- **Job**
Return each line of the data below exactly, omitting any pictures.

- **Material**
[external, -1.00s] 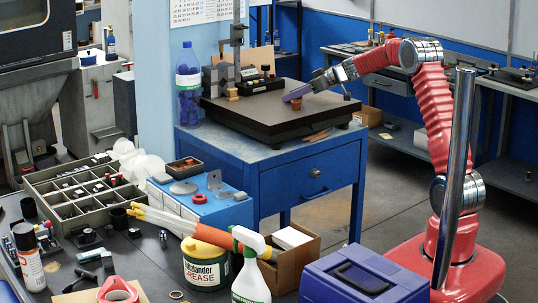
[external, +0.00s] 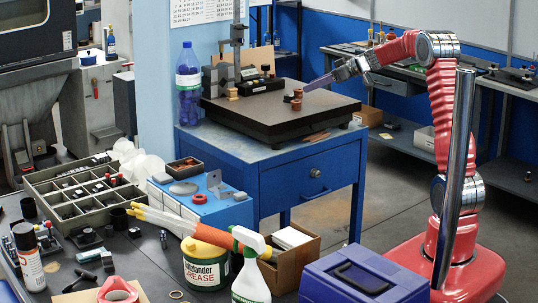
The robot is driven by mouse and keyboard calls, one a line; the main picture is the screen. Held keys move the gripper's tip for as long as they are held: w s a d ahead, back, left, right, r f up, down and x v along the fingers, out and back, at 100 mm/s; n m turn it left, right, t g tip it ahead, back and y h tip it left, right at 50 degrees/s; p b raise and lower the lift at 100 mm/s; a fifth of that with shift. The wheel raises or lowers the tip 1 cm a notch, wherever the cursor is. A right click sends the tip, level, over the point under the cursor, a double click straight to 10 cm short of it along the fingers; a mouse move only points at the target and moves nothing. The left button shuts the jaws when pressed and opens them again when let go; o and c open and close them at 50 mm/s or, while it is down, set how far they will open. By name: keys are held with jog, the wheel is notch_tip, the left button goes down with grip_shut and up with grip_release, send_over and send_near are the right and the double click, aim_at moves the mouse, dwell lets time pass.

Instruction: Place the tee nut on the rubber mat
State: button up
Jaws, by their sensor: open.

- **Written solution**
[external, -1.00s] 
[external, +0.00s] 
The robot is driven by mouse and keyboard calls, one a line; the main picture is the screen. Held keys move the gripper's tip for as long as they are held: w s a d ahead, back, left, right, r f up, down and x v along the fingers, out and back, at 100 mm/s; n m turn it left, right, t g tip it ahead, back and y h tip it left, right at 50 degrees/s; p b raise and lower the lift at 100 mm/s; a fifth of that with shift. The wheel raises or lowers the tip 1 cm a notch, wherever the cursor is. A right click sends the tip, level, over the point under the cursor, a double click straight to 10 cm short of it along the fingers; a mouse move only points at the target and moves nothing. The left button shuts the jaws when pressed and opens them again when let go; o and c open and close them at 50 mm/s or, while it is down, set how far they will open. By name: keys are held with jog, the wheel is notch_tip, the left button goes down with grip_shut and up with grip_release, send_over and send_near are the right and the double click, aim_at moves the mouse, dwell lets time pass.

Instruction: Place the tee nut on the rubber mat
State: button up
Jaws, by their sensor: open.

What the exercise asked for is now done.